Based on these principles, here are five concrete practices that managers can implement to develop the thinking capacity of their teams:

  1. Encourage age-old mindfulness practices. Offer training and resources to improve attention capacity, objective observation, and decision-making, promote these skills, and educate your teams about them.
  2. Establish team reflection sessions. Regularly organize meetings where team members are encouraged to share their ideas, concerns, and perspectives on complex problems and to remain open to a diversity of opinions.
  3. Encourage questioning and openness. Ask open-ended questions to encourage team members to explore different perspectives and to question their emotions, biases, and personal preferences to achieve a deeper and more nuanced understanding of situations.
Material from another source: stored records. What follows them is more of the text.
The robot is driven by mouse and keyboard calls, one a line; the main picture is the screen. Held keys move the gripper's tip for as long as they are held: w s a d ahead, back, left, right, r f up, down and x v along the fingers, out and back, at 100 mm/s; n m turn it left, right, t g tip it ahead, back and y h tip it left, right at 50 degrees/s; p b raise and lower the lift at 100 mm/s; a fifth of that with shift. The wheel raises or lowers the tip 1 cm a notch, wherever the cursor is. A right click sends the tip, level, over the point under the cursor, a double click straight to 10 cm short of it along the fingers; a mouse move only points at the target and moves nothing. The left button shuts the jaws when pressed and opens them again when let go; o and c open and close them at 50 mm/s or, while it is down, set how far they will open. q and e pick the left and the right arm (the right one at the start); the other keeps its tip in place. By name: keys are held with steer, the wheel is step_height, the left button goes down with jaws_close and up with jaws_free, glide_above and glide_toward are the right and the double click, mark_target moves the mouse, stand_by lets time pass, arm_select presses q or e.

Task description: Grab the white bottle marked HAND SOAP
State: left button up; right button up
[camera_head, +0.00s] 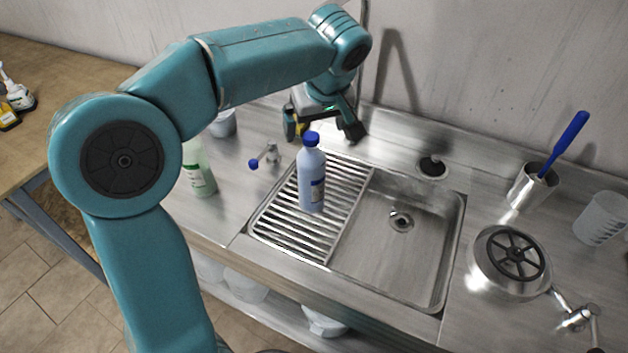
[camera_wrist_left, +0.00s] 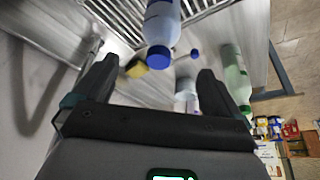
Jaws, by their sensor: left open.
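A pale bluish-white bottle with a blue cap (camera_head: 311,180) stands upright on the ribbed drainboard beside the sink basin. Its label is too small to read, so I cannot tell if it says HAND SOAP. My left gripper (camera_head: 322,128) is open and empty, behind the blue-capped bottle and near the wall. In the left wrist view, the blue-capped bottle (camera_wrist_left: 161,25) shows at the top, its cap ahead of the open jaws (camera_wrist_left: 157,76). My right gripper is out of view.
A small blue-knobbed tap (camera_head: 265,156) stands left of the drainboard. A yellow sponge-like thing (camera_wrist_left: 136,66) lies near the jaws. The sink basin (camera_head: 385,255) is empty. A metal cup with a blue-handled brush (camera_head: 533,186) and a round lidded pan (camera_head: 510,260) are at right.

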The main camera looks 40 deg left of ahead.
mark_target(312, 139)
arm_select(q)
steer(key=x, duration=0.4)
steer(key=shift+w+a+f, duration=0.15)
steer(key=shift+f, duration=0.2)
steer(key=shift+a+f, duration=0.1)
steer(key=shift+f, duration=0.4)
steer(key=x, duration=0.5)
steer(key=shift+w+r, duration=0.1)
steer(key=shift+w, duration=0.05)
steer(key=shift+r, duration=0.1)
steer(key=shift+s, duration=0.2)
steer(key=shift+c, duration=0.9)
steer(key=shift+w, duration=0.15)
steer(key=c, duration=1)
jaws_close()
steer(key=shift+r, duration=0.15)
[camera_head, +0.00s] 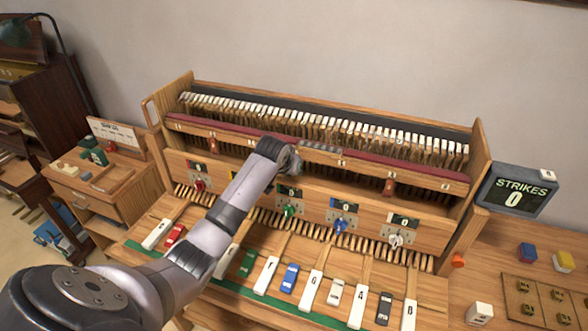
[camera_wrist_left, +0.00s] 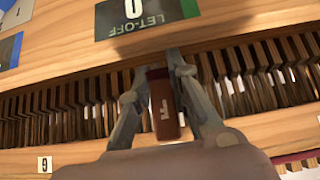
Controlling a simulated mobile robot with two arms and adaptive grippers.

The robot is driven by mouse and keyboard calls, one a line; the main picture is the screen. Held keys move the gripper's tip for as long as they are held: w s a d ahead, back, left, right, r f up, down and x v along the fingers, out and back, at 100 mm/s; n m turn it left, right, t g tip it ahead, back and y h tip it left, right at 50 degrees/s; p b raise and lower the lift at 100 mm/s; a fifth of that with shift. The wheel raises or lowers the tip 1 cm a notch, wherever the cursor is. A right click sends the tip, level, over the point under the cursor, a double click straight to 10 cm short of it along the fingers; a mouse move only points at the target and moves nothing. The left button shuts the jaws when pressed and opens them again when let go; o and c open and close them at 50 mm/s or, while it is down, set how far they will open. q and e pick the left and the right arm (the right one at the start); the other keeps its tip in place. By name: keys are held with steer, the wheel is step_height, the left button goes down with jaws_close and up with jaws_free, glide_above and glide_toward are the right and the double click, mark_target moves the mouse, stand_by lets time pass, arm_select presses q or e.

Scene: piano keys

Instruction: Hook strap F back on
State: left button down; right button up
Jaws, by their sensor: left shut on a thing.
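In the left wrist view, a small brown-red strap (camera_wrist_left: 165,108) with a pale letter mark is between the two fingers of my left gripper (camera_wrist_left: 160,72), which is shut on it. The mark is too small to read surely. The strap is in front of the row of wooden hammer parts (camera_wrist_left: 70,103); whether it touches them or any hook, I cannot tell. In the head view, my left gripper (camera_head: 290,160) is at the middle of the piano action, by the red rail (camera_head: 370,163); my own wrist hides the strap. Other red straps hang at the left (camera_head: 212,146) and right (camera_head: 389,187).
A wooden panel with LET-OFF displays (camera_wrist_left: 150,18) and coloured knobs (camera_head: 341,226) is below the rail. Lettered keys (camera_head: 312,290) lie in front. A STRIKES screen (camera_head: 515,196) reading 0 stands at the right. A side cabinet (camera_head: 95,185) stands at the left.

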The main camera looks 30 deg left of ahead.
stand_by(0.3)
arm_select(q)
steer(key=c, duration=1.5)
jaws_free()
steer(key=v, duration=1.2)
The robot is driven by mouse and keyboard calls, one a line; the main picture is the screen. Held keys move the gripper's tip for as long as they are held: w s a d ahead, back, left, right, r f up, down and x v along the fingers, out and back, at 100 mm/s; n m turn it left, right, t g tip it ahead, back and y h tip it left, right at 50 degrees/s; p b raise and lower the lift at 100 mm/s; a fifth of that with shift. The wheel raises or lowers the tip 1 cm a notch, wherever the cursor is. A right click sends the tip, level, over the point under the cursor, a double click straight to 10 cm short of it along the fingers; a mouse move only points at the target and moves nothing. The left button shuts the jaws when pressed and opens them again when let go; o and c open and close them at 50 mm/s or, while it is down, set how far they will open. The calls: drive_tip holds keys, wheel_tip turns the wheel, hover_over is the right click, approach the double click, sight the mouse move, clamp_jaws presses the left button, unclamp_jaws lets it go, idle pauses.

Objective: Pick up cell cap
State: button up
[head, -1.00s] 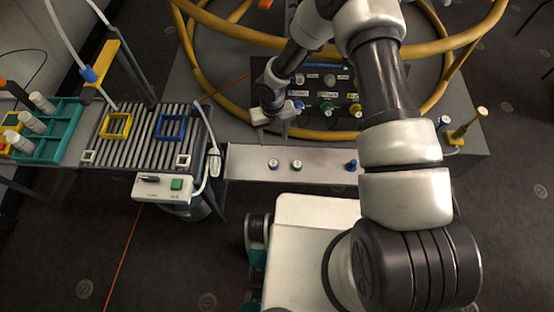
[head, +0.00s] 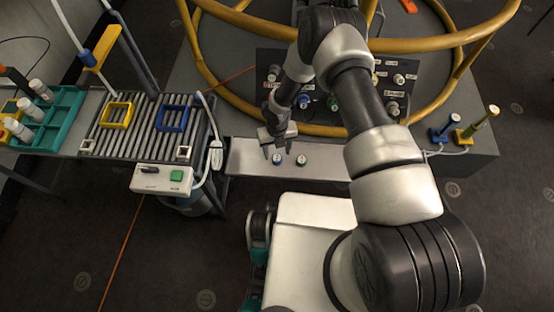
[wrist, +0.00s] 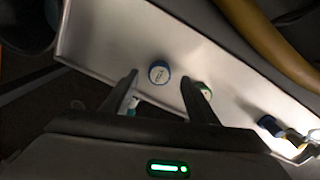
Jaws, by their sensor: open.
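Two small white-topped caps stand on the pale shelf (head: 240,158) in the head view. The left one, a blue-ringed cap (head: 277,159), has lettering on top too small to read surely; the right one is a green-ringed cap (head: 301,160). I cannot tell by lettering which is the cell cap. My gripper (head: 278,150) is open and empty above the shelf by the blue-ringed cap. In the wrist view the blue-ringed cap (wrist: 159,71) shows between and slightly beyond my fingertips (wrist: 160,79). The green-ringed cap (wrist: 206,91) is partly hidden behind the right finger.
A dark blue knob-like piece (wrist: 268,124) stands farther along the shelf; my arm hides it in the head view. Behind are a panel of labelled fittings (head: 330,100) and yellow hoops (head: 240,120). A roller table (head: 140,130) with yellow and blue frames is left.

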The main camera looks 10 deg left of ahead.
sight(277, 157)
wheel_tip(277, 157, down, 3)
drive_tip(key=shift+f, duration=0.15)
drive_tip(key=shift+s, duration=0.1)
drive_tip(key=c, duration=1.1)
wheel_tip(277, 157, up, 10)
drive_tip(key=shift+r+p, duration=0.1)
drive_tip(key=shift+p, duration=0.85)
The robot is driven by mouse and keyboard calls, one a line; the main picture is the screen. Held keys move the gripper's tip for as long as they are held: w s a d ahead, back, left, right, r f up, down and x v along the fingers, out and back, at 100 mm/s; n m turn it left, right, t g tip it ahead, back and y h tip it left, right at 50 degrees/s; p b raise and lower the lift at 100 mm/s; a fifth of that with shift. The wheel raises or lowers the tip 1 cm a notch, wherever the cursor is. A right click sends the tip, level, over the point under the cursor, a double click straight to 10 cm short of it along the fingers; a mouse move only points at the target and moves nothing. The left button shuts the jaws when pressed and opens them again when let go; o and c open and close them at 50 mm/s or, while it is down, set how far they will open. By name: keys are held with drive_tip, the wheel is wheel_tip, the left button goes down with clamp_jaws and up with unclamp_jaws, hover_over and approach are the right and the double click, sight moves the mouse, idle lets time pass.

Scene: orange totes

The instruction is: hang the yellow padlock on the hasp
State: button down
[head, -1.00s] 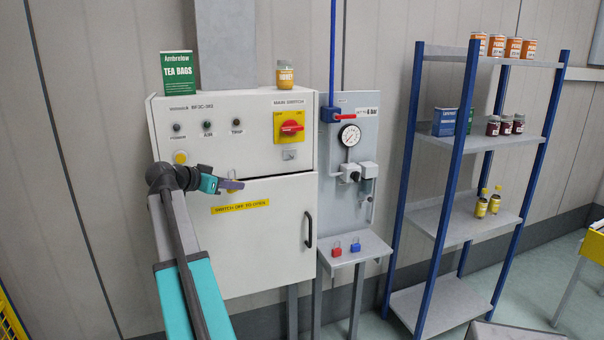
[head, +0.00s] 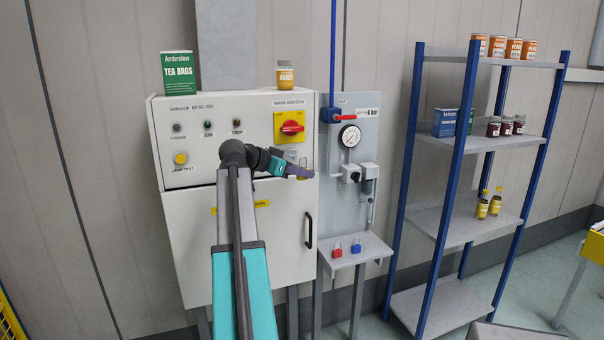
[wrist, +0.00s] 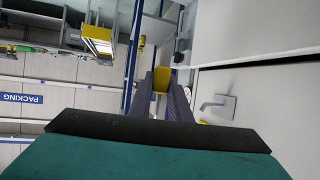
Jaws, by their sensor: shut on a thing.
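The yellow padlock (wrist: 161,80) is held between the two fingers of my gripper (wrist: 168,92) in the wrist view. In the head view my gripper (head: 300,171) is at the right side of the white cabinet's front, just below the red and yellow main switch (head: 290,126); the padlock is small and largely hidden there. The hasp (head: 291,155) is a small grey fitting under the switch, partly behind my gripper. In the wrist view a grey bracket, apparently the hasp (wrist: 216,104), stands out from the pale panel right of the fingers, apart from the padlock.
A grey board with a gauge (head: 349,136) and valves stands right of the cabinet. Its small shelf (head: 345,255) holds a red and a blue padlock. A tea box (head: 177,73) and a honey jar (head: 285,75) stand on the cabinet. A blue-framed rack (head: 452,150) is further right.

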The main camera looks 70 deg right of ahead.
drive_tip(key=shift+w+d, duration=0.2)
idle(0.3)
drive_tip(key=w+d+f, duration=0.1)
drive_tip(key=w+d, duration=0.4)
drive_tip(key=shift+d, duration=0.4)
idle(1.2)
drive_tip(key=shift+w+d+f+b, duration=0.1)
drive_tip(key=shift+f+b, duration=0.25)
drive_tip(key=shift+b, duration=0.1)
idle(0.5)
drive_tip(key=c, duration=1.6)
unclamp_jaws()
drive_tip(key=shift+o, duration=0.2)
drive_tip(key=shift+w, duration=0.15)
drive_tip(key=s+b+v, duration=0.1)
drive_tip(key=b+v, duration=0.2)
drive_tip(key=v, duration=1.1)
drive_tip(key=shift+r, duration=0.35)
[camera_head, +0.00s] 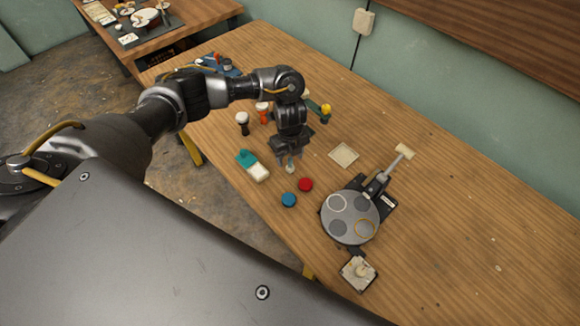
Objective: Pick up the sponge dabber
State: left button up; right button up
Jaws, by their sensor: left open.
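My left gripper (290,160) is open and points down over the table. A small pale, rounded thing (290,168) shows just at its fingertips; I cannot tell whether the fingers are around it or above it. I cannot tell for certain which thing is the sponge dabber. A teal and white block-like piece (254,166) lies on the table left of the gripper. Small upright pieces with knob-like tops stand behind: a black and white one (242,122), a red and white one (262,112) and a yellow-topped one (325,111). My right gripper is not in view.
A blue disc (289,200) and a red disc (306,184) lie near the gripper. A square pale tile (343,155) and a round grey plate device (350,235) with a lever are to the right. The wooden table (460,230) is clear at right.

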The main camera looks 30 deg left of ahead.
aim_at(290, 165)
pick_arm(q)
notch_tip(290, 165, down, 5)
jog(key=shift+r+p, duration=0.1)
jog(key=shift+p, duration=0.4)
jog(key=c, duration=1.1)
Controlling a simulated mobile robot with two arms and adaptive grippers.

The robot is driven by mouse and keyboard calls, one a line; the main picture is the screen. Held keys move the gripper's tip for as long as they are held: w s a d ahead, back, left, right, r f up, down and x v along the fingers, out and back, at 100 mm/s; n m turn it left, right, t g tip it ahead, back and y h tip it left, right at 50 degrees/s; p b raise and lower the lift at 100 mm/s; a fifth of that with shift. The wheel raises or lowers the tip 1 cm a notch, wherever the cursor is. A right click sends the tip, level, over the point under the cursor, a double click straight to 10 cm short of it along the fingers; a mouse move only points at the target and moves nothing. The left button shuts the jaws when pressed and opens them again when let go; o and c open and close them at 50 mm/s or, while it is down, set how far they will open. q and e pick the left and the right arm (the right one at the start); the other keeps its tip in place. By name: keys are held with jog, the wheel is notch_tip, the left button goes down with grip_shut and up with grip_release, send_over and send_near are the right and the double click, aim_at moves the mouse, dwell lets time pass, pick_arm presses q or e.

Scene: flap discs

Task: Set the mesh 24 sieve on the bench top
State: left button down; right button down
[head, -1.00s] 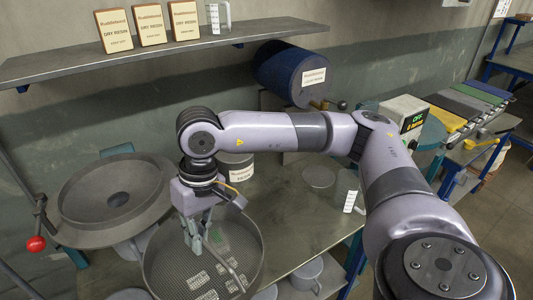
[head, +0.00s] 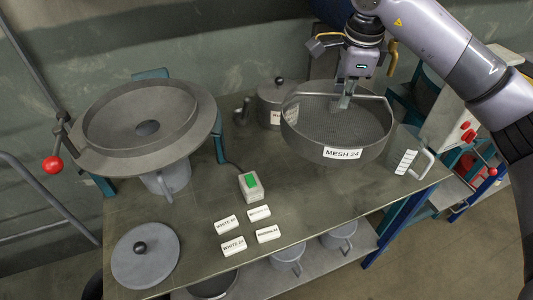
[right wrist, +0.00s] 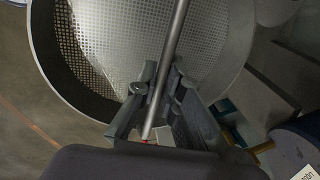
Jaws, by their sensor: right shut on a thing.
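The mesh 24 sieve (head: 343,154) is a round grey pan with a mesh floor, a bar handle across its top and a "MESH 24" label on its front wall. It is over the right part of the bench top (head: 300,195), roughly level; I cannot tell whether its underside touches the bench. My right gripper (head: 345,101) is shut on the sieve's bar handle from above. In the right wrist view the bar (right wrist: 170,65) runs between the fingers (right wrist: 152,100), with the mesh (right wrist: 115,40) beyond. My left gripper is not in view.
A clear measuring jug (head: 405,155) stands close right of the sieve, and a lidded pot (head: 272,100) close left. A large round pan (head: 115,150) is at the left. Several white labelled blocks (head: 233,245), a green-buttoned box (head: 250,187) and a round lid (head: 145,258) are on the bench.

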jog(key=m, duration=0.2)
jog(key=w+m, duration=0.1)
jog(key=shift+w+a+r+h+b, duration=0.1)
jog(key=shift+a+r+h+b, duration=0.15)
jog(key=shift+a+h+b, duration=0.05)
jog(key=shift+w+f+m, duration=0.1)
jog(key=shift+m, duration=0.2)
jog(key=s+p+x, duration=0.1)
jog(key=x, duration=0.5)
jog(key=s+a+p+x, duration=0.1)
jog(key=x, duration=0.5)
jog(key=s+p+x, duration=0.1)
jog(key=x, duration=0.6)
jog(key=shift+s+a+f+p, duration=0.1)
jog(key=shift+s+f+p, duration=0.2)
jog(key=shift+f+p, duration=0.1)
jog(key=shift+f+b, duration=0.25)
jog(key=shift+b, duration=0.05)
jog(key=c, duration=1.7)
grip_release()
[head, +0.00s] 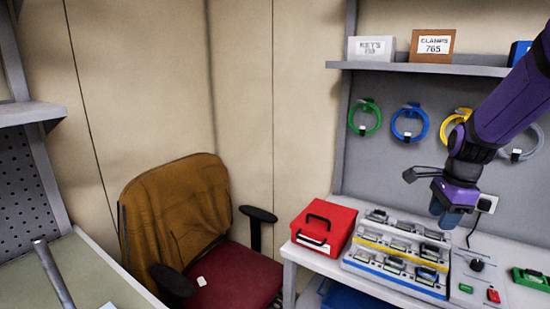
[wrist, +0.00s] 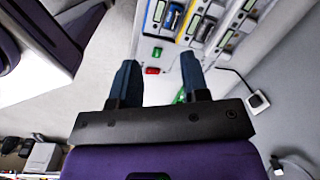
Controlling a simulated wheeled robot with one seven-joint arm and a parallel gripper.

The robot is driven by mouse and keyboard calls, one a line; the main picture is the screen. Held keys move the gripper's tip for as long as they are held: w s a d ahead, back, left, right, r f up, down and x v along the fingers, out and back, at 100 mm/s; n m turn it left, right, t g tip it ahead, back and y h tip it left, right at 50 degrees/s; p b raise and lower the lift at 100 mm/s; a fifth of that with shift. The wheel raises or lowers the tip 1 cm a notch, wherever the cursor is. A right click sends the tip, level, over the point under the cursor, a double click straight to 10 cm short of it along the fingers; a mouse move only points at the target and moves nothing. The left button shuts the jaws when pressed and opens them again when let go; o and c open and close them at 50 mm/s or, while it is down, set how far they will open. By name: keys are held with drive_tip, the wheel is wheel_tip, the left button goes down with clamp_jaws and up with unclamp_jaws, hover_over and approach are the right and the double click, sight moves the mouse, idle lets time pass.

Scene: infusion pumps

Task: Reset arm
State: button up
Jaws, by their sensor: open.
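My purple arm comes in from the right in the head view. My gripper (head: 447,210) hangs in front of the grey wall panel, above the right workbench. In the wrist view my gripper (wrist: 158,82) shows two dark blue fingers spread apart with nothing between them. Below it in the head view is a rack of infusion pumps (head: 397,252) in white, yellow and blue rows. The rack (wrist: 205,25) also shows past the fingers in the wrist view, apart from them.
A red toolbox (head: 324,226) stands left of the rack. A green device (head: 530,279) lies at the right. Coiled hoses (head: 364,118) hang on the panel under a shelf (head: 430,68) with boxes. A chair (head: 200,225) with a brown jacket stands left of the workbench.

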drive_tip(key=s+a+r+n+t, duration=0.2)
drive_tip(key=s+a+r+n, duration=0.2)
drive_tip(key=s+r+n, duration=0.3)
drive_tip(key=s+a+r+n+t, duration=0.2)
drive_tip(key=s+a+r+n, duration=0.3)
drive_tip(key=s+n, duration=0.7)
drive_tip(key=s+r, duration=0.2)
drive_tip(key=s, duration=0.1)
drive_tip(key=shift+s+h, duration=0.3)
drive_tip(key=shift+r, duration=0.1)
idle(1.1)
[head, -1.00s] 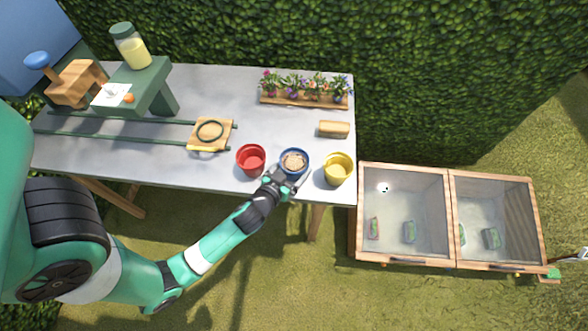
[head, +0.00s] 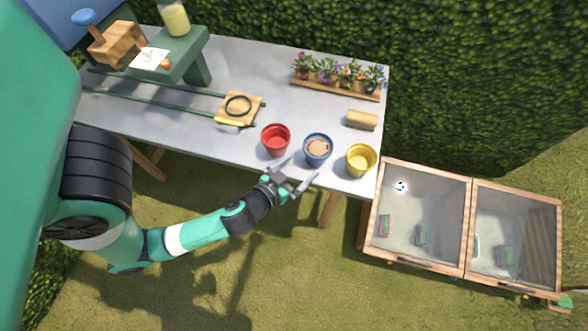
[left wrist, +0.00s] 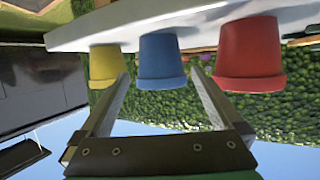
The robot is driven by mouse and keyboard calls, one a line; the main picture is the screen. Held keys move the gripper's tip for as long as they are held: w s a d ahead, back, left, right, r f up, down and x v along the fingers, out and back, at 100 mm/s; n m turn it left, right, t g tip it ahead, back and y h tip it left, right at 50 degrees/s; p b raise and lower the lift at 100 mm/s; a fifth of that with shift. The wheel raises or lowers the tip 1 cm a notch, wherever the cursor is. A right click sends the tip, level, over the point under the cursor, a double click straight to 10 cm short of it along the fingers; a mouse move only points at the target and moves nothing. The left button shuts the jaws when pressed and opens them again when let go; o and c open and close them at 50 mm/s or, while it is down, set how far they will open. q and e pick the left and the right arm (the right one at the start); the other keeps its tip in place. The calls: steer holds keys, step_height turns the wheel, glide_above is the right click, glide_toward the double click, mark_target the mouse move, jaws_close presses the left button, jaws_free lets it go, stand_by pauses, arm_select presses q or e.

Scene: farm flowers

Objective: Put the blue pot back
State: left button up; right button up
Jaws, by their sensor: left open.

  4. Create a favorable and safe climate. Foster an environment where new and creative ideas are encouraged and where mistakes are seen as learning opportunities. This will make team members more inclined to explore their intuitions and to take calculated risks.
  5. Learn from both successes and failures. Encourage your teams to analyze successes and failures, and to learn from them afterwards. This period of collective reflection will contribute to the development of new, high-quality knowledge. 

By implementing these strategies, managers can help their employees develop their thinking skills. This will contribute to creating a more agile, innovative, and efficient organization in a constantly evolving world.